The more cynical will believe that the campaign knew all along and was trying to slip this past everybody to save some lucre, but even taking it on good faith, this seems incredibly inept on the part of a senator’s staff. After all, of all the chartered trips she took and the $47,000 she had racked up in 2013 on them, because of the controversy surrounding her need to take it – because she waited until Friday morning to catch tag along on Air Force One and then ditched Obama upon landing – that one should have been the most memorable of all. For this to appear credible, it would take an extremely inattentive, if not incompetent staff, to have blithely rung that one up on the taxpayers and an obtuse campaign staff that in early January did not remember to put it down on the fourth quarter campaign expenditures report, given all the publicity about this event.

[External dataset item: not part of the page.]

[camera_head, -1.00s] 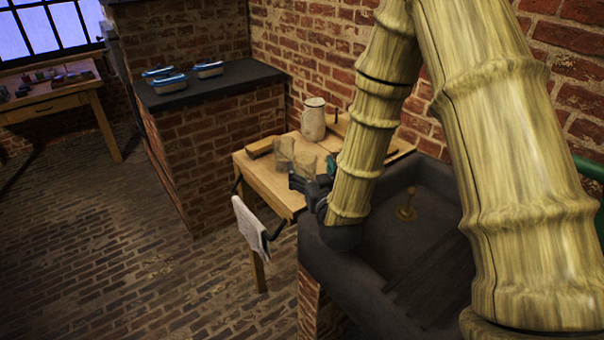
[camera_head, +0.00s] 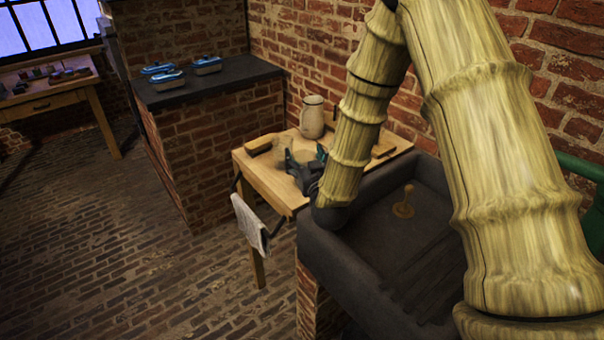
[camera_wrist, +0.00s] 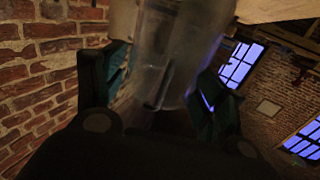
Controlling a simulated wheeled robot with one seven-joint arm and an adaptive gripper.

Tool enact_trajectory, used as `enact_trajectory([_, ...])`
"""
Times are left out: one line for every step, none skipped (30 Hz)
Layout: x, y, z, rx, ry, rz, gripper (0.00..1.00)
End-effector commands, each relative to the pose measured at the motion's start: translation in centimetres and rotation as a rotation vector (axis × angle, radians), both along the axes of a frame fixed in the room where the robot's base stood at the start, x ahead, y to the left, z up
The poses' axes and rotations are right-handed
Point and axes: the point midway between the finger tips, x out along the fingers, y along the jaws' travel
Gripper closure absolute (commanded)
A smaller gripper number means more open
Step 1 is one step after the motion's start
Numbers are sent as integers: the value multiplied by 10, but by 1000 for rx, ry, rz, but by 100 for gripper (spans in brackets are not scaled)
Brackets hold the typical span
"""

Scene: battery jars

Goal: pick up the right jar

Like herpes, the fateful decision to abandon Obama in Kenner keeps erupting with bad consequences for the Landrieu campaign, especially given the narrative it tries to propagate to save her job, that she’s indispensable for Louisiana. Instead, it signals that she puts appearance over substance: she’s more interested in projecting a certain campaign image and in campaigning than in learning about her state’s needs, in wisely spending taxpayer resources, and in following the law, to the point that after 18 years of practice she maintains a staff that either is dishonest or incompetent in assisting her living of a jet-setter life far removed from her state and the experiences of its people.
Going beyond a few thousand dollars of public money spent and choices of who to hang out with made, this image of her as disconnected and unrepresentative of the people is one that that her opponents already have begun to exploit. That her decisions on this that alone created the controversy also makes it easier to query credibly whether voters ought to retain a senator of such questionable judgment.